_MATERIAL FOR THE TASK_.
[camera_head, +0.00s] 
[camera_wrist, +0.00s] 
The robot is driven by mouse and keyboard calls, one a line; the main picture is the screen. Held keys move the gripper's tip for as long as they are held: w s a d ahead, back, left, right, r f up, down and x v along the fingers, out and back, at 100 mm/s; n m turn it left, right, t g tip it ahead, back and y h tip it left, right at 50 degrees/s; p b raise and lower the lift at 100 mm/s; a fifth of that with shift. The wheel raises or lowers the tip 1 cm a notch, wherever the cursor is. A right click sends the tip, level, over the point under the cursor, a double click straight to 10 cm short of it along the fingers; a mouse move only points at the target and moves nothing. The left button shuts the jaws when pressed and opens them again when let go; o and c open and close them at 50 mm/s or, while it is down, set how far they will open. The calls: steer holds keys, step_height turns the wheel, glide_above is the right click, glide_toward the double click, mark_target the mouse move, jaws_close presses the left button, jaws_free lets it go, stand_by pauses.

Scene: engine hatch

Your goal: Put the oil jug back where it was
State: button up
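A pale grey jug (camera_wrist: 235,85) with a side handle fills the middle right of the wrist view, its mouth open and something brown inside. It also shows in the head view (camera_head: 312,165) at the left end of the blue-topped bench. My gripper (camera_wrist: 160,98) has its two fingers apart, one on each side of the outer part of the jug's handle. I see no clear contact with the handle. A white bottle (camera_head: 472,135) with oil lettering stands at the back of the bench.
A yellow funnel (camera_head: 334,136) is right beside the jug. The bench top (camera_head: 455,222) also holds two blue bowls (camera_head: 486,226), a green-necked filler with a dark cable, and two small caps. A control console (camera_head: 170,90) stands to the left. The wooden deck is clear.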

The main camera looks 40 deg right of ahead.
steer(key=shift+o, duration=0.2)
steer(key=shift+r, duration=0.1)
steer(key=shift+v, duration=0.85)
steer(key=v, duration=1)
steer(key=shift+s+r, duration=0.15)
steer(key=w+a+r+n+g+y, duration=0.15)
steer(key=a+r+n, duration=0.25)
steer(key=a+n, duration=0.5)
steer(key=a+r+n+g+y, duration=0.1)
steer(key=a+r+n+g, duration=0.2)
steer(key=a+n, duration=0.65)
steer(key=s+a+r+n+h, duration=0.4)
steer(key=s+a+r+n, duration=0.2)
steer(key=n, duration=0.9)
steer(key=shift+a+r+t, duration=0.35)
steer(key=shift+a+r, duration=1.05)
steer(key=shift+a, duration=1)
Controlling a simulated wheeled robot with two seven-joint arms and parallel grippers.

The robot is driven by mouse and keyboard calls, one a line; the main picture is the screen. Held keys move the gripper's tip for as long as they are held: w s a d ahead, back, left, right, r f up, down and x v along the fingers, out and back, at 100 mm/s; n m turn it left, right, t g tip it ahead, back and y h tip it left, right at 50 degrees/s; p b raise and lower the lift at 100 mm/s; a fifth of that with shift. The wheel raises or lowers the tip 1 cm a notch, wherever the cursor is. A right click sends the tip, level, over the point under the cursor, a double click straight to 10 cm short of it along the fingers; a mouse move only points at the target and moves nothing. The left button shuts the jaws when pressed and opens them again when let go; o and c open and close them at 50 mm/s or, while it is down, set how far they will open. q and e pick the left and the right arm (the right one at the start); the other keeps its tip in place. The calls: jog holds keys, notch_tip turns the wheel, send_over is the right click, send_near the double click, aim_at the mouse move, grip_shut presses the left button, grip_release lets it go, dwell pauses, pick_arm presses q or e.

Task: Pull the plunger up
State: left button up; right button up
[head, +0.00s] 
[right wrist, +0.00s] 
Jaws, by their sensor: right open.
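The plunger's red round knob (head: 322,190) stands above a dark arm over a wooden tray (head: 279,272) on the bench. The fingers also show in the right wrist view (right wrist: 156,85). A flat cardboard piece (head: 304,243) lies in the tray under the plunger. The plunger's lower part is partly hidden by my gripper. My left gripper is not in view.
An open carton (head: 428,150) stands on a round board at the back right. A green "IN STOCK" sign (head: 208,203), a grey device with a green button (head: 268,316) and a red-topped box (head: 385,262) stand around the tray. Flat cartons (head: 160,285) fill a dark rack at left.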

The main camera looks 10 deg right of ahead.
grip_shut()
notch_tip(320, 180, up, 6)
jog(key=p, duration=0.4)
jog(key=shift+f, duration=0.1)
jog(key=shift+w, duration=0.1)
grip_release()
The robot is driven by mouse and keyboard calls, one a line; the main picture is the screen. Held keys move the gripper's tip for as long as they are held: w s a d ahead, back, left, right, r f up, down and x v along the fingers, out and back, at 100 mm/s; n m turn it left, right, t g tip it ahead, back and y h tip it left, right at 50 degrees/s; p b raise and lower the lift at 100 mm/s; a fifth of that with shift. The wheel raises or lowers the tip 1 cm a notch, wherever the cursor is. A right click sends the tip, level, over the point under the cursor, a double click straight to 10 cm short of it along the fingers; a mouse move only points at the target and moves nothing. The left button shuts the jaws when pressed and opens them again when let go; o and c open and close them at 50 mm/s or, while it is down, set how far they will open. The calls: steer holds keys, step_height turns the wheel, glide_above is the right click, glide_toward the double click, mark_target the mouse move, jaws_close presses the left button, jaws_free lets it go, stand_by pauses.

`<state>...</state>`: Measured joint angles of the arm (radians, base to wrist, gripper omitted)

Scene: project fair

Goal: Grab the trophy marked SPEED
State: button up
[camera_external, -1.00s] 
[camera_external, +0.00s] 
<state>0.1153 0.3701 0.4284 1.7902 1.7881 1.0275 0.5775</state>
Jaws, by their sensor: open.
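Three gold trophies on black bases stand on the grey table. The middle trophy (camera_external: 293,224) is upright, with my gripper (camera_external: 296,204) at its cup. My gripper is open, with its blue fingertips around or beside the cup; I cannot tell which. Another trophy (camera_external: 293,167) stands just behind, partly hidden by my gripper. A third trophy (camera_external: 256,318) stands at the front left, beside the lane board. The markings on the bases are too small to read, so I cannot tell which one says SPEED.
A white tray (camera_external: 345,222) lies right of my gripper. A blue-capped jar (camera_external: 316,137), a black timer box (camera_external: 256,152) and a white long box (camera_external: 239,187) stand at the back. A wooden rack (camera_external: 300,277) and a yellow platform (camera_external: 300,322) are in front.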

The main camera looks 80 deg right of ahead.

_DIRECTIVE_.
Quote the lines of the listing above that run from the line with "Goal: Grab the trophy marked SPEED" through its last line, both included, and nothing else.

_COMPLETED EXERCISE_.
Goal: Grab the trophy marked SPEED
State: button up
[camera_external, -1.00s] 
[camera_external, +0.00s] 
<state>0.1153 0.3701 0.4284 1.7902 1.7881 1.0275 0.5775</state>
Jaws, by their sensor: open.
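Three gold trophies on black bases stand on the grey table. The middle trophy (camera_external: 293,224) is upright, with my gripper (camera_external: 296,204) at its cup. My gripper is open, with its blue fingertips around or beside the cup; I cannot tell which. Another trophy (camera_external: 293,167) stands just behind, partly hidden by my gripper. A third trophy (camera_external: 256,318) stands at the front left, beside the lane board. The markings on the bases are too small to read, so I cannot tell which one says SPEED.
A white tray (camera_external: 345,222) lies right of my gripper. A blue-capped jar (camera_external: 316,137), a black timer box (camera_external: 256,152) and a white long box (camera_external: 239,187) stand at the back. A wooden rack (camera_external: 300,277) and a yellow platform (camera_external: 300,322) are in front.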

The main camera looks 80 deg right of ahead.

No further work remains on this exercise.